A senior judge at the European Court of Justice supports Google's search business but casts doubt over some AdWords ads

Google appeared to have won a partial victory in its long-running legal battle with trademark owners Tuesday, when a senior judge at the European Court of Justice said the company hasn't infringed anyone's trademark rights by allowing advertisers to buy search keywords corresponding to those trademarks.

Advocate general Poiares Maduro added, however, that Google may be liable for running advertisements that offer trademark-infringing products in its AdWords advertising service.

Judge Maduro was giving a non-binding legal opinion, as is customary, ahead of a ruling by the court expected early next year. In nearly all such cases the court follows the opinion of the advocate general.

At stake in the long-awaited case is Google's ad revenue-based business model and the ability of brand owners to protect their trademarks on the Internet.

Judge Maduro said that both Google's search engine and AdWords constitute information society services, which grants them an exemption to rules designed to protect companies' trademarks under the E.U.'s e-commerce directive.

To benefit from the exemption, Google must remain neutral about the information it carries, he added. And in what might turn out to be a nasty sting in the tail of the advocate general's opinion, Maduro said this might not be the case for AdWords.

"While the search engine is a neutral information vehicle applying objective criteria in order to generate the most relevant sites to the keywords entered, that is not the case with AdWords where Google has a direct pecuniary interest in Internet users clicking on the ads' links," he said, adding: "The liability exemption for hosts provided for in the E-Commerce Directive should not apply to the content featured in AdWords."

Google gave a guarded response to the opinion. "We believe that selecting a keyword to trigger the display of an ad does not amount to trademark infringement, and that consumers benefit from seeing more relevant information rather than less," said Harjinder Obhi, Google's senior litigation counsel for Europe, the Middle East and Africa.

"We also believe that consumers are smart and are not confused when they see a variety of ads displayed in response to their search queries," Obhi added.

The European Court of Justice was asked by a court in France to intervene on the trademark issue that lay at the heart of a legal battle between Google and French luxury goods maker Louis Vuitton.

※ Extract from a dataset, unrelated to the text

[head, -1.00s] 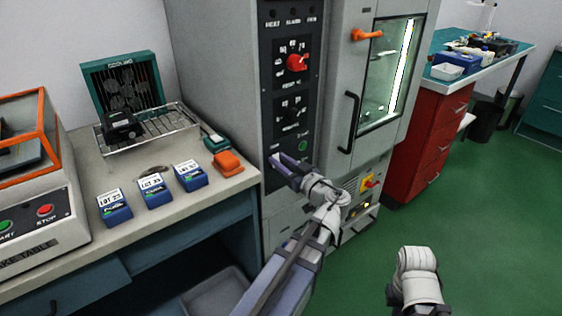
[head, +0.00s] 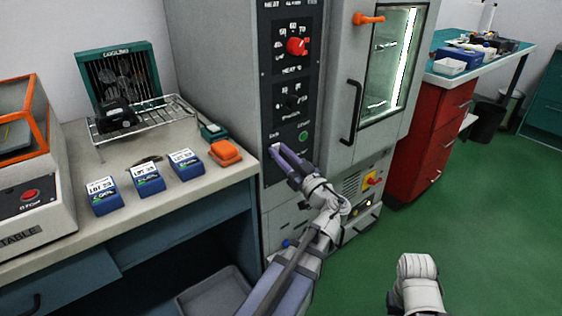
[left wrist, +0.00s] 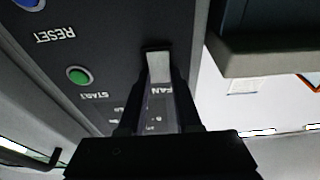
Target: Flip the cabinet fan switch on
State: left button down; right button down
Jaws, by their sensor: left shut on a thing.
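The grey cabinet (head: 215,60) carries a dark control panel (head: 275,100). The fan switch (left wrist: 158,66) is a pale lever in the left wrist view, with an upside-down FAN label beside it. My left gripper (left wrist: 158,85) has a finger on each side of the lever and is shut on it. In the head view the left gripper (head: 276,152) is at the lower left of the panel, its fingers hiding most of the switch. I cannot tell whether the switch is on or off. My right gripper's fingers are not visible; only part of that arm shows at the bottom.
A green START button (head: 303,135) and a red-pointer heat knob (head: 297,46) are on the panel. A black door handle (head: 351,112) stands to the right. The bench on the left holds blue boxes (head: 145,178) and an orange-topped block (head: 225,152). Green floor is clear at right.

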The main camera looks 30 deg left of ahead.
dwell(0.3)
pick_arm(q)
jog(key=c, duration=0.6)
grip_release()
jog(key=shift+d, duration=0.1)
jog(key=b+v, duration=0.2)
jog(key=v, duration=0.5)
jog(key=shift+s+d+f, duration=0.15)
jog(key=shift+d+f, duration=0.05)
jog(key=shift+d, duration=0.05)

Louis Vuitton complained that when entered as a search term on Google, its trademark-protected brand name would trigger ads run by rival luxury goods companies as well as for companies selling counterfeit Louis Vuitton goods.

Louis Vuitton has argued that Google's "AdWords" service, established in the U.S. and now extended to Europe, allows advertisers to bid on terms like "Louis Vuitton fakes", and that the right to offer a trademarked name as part of a search advertising program breaches E.U. rules.